Cape Town - New Public Protector Busisiwe Mkhwebane must be given the benefit of the doubt, EFF leader Julius Malema said on Wednesday.
"I think we should give her a chance. She is inheriting an institution, and even if she made commitments to [President Jacob] Zuma and friends that she will do work for them in the PP office, she is going to be exposed," he said outside Parliament.
"She is going to be the first Public Protector not to finish her term of office if she engages in any shenanigans."
Former Public Protector Thuli Madonsela on Tuesday agreed with her successor's decision not to oppose President Jacob Zuma's application for an interdict against the release of the "state capture" report.
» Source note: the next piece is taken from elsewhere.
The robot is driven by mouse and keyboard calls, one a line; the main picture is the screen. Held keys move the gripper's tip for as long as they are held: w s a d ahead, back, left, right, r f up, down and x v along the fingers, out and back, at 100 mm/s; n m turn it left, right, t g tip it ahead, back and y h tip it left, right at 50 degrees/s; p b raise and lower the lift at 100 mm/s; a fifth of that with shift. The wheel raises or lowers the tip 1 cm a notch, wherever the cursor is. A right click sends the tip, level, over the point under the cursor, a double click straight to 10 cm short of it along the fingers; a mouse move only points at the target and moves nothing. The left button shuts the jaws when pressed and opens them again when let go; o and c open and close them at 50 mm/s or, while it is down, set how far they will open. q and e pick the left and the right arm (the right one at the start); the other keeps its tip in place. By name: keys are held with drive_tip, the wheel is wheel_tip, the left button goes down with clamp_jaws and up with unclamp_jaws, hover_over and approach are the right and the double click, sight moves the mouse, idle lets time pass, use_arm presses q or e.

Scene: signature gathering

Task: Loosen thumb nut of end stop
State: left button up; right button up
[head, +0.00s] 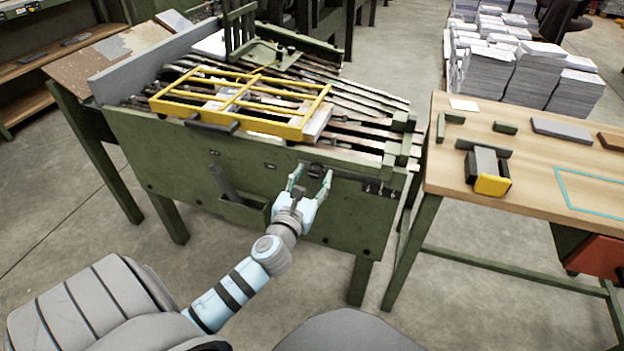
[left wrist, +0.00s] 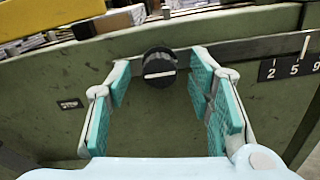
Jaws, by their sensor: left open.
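The thumb nut (left wrist: 159,68) is a round black knob with a white line across its face, on the machine's green front panel. In the head view it shows as a small dark knob (head: 316,170) just beyond the fingertips. My left gripper (head: 311,178) is open in front of the panel. In the left wrist view its teal finger pads (left wrist: 160,85) stand on either side of the knob, with a gap on both sides. The line on the knob's face lies nearly level. The end stop itself I cannot clearly make out. My right gripper is not in view.
A number scale (left wrist: 292,68) is on the panel right of the knob. A yellow frame guard (head: 240,103) covers the slatted machine top. A green box (head: 243,212) juts from the panel left of my gripper. A wooden table (head: 520,180) stands to the right.

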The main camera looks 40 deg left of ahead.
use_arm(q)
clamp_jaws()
"I'm not surprised. I probably would have made the same decision if I was the new PP," she told News24.
Malema said Mkhwebane had confirmed that the report was final.
Two weeks ago the EFF approached the North Gauteng High Court to force the release of the report by stopping the interdicts by Zuma and Co-operative Governance and Traditional Affairs Minister Des Van Rooyen.
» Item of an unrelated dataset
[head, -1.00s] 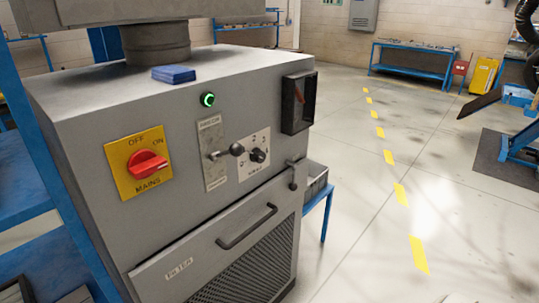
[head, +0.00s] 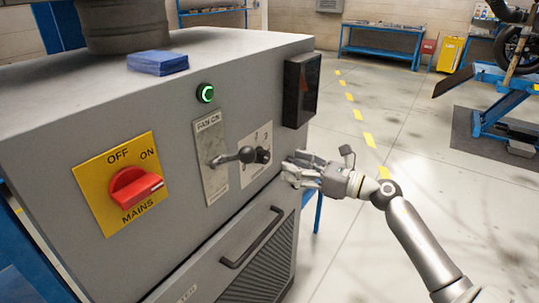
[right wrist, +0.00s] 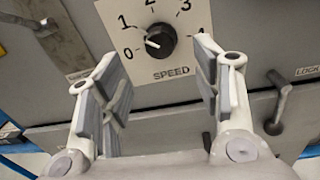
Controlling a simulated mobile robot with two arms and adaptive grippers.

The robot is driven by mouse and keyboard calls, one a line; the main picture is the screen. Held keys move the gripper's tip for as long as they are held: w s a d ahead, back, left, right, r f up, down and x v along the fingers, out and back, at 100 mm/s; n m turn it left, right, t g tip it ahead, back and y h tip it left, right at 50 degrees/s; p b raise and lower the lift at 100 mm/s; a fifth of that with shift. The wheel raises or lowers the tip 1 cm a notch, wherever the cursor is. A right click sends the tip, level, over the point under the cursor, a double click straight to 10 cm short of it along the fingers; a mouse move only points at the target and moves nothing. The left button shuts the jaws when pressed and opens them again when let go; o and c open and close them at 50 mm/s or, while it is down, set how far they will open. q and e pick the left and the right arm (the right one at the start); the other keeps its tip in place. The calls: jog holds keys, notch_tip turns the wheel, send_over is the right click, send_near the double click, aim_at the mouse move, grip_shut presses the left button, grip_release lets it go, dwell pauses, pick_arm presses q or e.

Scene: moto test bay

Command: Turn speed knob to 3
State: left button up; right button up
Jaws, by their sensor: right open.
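The black speed knob (head: 264,156) sits on a white dial plate on the front of the grey cabinet, right of the fan lever. In the right wrist view the knob (right wrist: 161,41) shows its scale from 0 to 4 and the word SPEED. Its white mark points left, toward the 0 and 1 side. My right gripper (head: 288,170) is open and empty, just right of and slightly below the knob in the head view. In the right wrist view its fingers (right wrist: 161,85) stand apart below the knob, not touching it. My left gripper is not in view.
The fan lever (head: 231,158) sticks out close left of the knob. A red mains switch (head: 136,188) is further left. A dark gauge (head: 301,90) is above right, a latch lever (right wrist: 279,101) to the lower right, and a filter handle (head: 252,238) below.

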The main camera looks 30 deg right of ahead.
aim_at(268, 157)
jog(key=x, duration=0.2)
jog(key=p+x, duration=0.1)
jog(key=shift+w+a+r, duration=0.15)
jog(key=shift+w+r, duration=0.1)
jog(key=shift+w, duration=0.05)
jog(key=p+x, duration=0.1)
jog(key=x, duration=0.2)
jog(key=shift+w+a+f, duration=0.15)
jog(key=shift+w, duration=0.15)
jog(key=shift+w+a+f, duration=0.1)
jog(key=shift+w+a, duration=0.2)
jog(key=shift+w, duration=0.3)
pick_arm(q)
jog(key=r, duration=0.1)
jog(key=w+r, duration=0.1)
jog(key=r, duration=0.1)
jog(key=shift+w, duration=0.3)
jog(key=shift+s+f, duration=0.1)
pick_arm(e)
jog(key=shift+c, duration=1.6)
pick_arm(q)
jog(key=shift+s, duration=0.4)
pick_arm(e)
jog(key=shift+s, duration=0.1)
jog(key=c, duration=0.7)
Van Rooyen last week withdrew his application.
"We are opposing Zuma," Malema said.
"He says he wants to know if the report of the Public Protector is final. [Mkhwebane] said it is final. The letter to Parliament said the report is final. So why do you need the courts to tell you that?" he asked.
"We think that Zuma is going to pay the legal cost for all of us for having wasted the court's time."